33:20 – While the demonic possession is obviously a fabrication, the marital troubles Constantine invokes here were real. 1992 saw the separations of both Prince Charles and Prince Andrew from their wives, Diana and Sarah. The real “dodgy stuff in the bedroom” was Prince Charles’ long-term affair with Camilla Parker Bowles (now his second wife), which was outed in Andrew Morton’s 1992 book Diana: Her True Story.

33:45 – We’re getting carried away over Monty Python’s “Candid Photography” sketch.

34:44 – The banking sector of Hell was the subject of Hellblazer #3.

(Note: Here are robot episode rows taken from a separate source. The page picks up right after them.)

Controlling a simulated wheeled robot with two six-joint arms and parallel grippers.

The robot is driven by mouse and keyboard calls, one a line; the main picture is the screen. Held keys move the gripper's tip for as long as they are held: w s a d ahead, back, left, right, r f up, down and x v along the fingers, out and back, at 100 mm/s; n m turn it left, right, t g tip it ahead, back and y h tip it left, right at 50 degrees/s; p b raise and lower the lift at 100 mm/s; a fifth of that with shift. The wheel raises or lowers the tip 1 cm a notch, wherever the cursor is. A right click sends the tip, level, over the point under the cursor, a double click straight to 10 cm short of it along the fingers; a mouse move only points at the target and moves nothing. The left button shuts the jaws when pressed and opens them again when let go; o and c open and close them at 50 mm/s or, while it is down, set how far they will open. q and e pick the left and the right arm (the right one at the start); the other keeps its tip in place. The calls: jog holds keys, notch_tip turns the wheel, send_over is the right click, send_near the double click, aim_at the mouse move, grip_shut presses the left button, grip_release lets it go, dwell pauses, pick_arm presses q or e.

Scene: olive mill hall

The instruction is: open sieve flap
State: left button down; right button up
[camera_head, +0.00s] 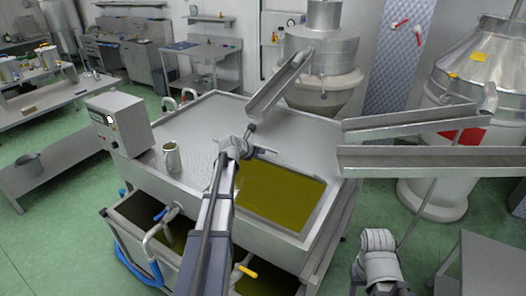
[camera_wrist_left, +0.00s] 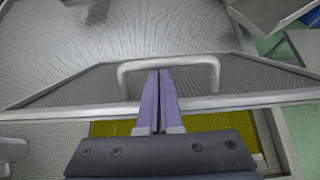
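The sieve flap (camera_wrist_left: 85,88) is a grey mesh panel with a rimmed edge, in the left wrist view. Its pale bar handle (camera_wrist_left: 205,62) stands up from it as a loop. My left gripper (camera_wrist_left: 160,75) has its two purple fingers almost together, with their tips at the crossbar's middle. In the head view my left gripper (camera_head: 250,128) is over the steel vat (camera_head: 185,120), and my arm hides much of the flap. My right gripper (camera_head: 378,262) is at lower right, away from the vat, its fingers unclear.
Olive-coloured liquid (camera_head: 275,195) shows in the vat opening. A metal cup (camera_head: 172,158) and a control box (camera_head: 120,122) stand on the vat's left side. A steel chute (camera_head: 280,85) slopes above it. More chutes (camera_head: 430,157) reach in from the right.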

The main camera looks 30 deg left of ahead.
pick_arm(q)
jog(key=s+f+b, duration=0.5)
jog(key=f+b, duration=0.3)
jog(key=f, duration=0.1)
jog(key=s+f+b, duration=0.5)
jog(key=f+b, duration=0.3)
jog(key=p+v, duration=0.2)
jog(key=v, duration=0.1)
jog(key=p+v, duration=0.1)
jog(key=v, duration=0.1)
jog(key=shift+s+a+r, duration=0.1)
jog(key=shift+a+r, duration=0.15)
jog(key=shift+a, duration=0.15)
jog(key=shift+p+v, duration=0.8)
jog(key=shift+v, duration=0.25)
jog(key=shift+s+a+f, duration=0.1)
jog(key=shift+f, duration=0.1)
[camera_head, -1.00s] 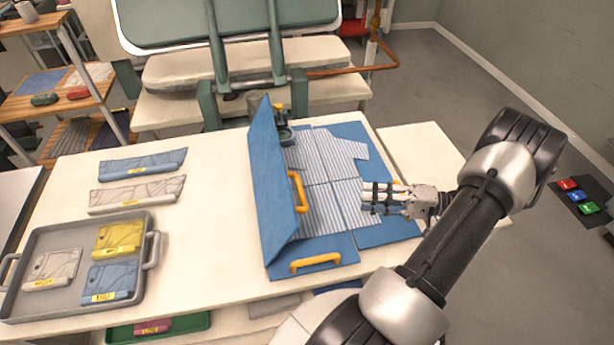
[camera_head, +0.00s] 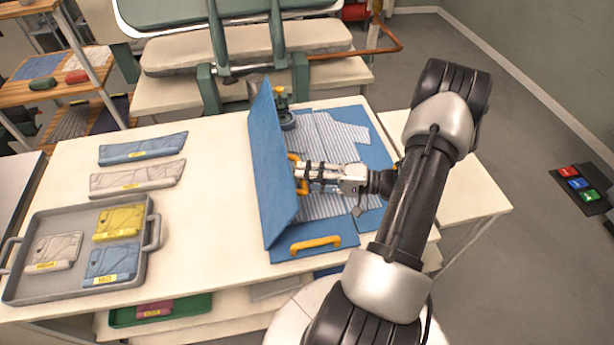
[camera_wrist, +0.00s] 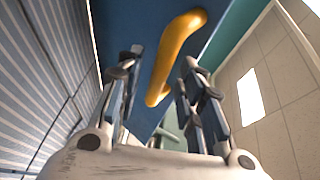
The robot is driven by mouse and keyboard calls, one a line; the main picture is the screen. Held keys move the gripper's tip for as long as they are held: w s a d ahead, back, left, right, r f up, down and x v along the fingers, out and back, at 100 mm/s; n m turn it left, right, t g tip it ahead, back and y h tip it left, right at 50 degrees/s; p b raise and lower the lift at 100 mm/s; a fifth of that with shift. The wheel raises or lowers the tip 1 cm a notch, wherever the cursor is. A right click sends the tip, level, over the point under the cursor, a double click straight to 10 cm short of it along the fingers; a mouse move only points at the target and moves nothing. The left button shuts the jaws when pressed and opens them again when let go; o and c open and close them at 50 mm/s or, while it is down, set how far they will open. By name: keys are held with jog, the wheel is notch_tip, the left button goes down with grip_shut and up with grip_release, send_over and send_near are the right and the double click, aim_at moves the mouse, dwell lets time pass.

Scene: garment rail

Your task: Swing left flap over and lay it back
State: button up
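The left flap (camera_head: 268,165) of the blue folding board stands steeply raised along the board's left side. Its yellow handle (camera_head: 293,158) faces right, toward my gripper, and is partly hidden by it in the head view. My gripper (camera_head: 302,178) is at that handle. In the wrist view my gripper (camera_wrist: 155,95) has its fingers apart, with the yellow handle (camera_wrist: 175,52) showing between and beyond them. I cannot tell whether they touch it. A striped shirt (camera_head: 335,130) lies on the board, partly under my gripper and arm.
A second yellow handle (camera_head: 315,243) is on the board's front flap. A grey tray (camera_head: 27,232) with folded garments stands left on the white table (camera_head: 205,235). Two folded garments lie behind it. A green clamp-like object (camera_head: 284,115) stands at the board's back.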

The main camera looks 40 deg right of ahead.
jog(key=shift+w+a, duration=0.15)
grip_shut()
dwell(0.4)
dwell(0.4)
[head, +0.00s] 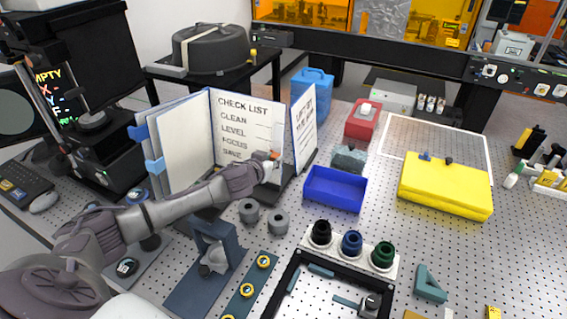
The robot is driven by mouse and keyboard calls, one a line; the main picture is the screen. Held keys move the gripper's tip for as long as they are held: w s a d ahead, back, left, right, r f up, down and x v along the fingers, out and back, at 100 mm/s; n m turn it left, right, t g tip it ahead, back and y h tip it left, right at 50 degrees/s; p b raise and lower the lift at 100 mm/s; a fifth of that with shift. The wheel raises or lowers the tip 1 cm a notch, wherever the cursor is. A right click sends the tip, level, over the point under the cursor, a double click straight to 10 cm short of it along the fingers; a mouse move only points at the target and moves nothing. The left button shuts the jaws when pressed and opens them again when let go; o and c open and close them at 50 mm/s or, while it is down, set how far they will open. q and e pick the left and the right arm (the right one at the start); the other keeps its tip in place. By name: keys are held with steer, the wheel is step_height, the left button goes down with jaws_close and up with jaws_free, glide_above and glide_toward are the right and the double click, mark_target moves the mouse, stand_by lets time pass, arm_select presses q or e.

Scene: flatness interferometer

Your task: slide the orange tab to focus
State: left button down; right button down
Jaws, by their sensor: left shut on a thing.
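A checklist board (240,125) stands open like a book in the middle left and reads CLEAN, LEVEL, FOCUS, SAVE. A small orange tab (275,155) shows at its lower right, just right of the word SAVE. My left gripper (271,164) reaches in from the left across the front of the board and is shut on the orange tab. The fingers and wrist hide most of the tab and the board's lower edge. My right gripper is not in view.
A blue bin (335,189) and a white panel with lettering (304,130) stand right of the gripper. Two grey cylinders (249,211) stand below it. A yellow case (445,185) lies further right.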

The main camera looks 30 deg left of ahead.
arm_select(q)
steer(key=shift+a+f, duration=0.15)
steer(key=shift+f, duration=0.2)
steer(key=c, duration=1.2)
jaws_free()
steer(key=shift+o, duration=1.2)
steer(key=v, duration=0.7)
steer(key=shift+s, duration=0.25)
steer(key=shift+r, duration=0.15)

37:16 – Sean pointed out that we know DC Universe Jesus isn’t in Hell because Ellie said the First would love to get his hands on him. However, I was actually referring to Jesus’ descent into Hell in the Christian faith, which is itself a subject of disagreement. Different Christian scholars and denominations disagree on whether Christ descended into Hell at all, and if he did, whether it was the hell of the common dead or the hell of the damned. The Bible doesn’t really discuss the descent explicitly at all.

38:18 – Frankie the Eunuch was a minor villain introduced in Preacher #20.

40:00 – Treebeard is a character from The Lord of the Rings, an Ent met by Merry and Pippin in Fangorn Forest.

40:12 – Specifically, the song was “Has It Come to This?” from the first Streets album, 2002’s Original Pirate Material.

41:09 – Let’s not forget that John once killed a ghost by giving it a hug. He’s also not the only one who ever tried telling a ghost to piss off.

42:42 – It turns out that “Rake at the Gates of Hell” is from the soundtrack to the Alex Cox film Straight to Hell, which is why I wasn’t familiar with it. This isn’t the first time Garth Ennis has referenced a hard-to-find Pogues song: He used their song “Haunted,” which can only be found on the soundtrack to Cox’s film Sid and Nancy, in Preacher #10.

44:58 – Speaking of writers who don’t have the patience for connective tissue, I’ll just drop this here.

51:00 – Sean’s right: it was Sasquatch, though both he and Wendigo are associated with the Alpha Flight villain Tanaraq as well as the Hulk himself.

53:21 – At the time of this writing, the Big Ten NCAA athletic conference has 14 members.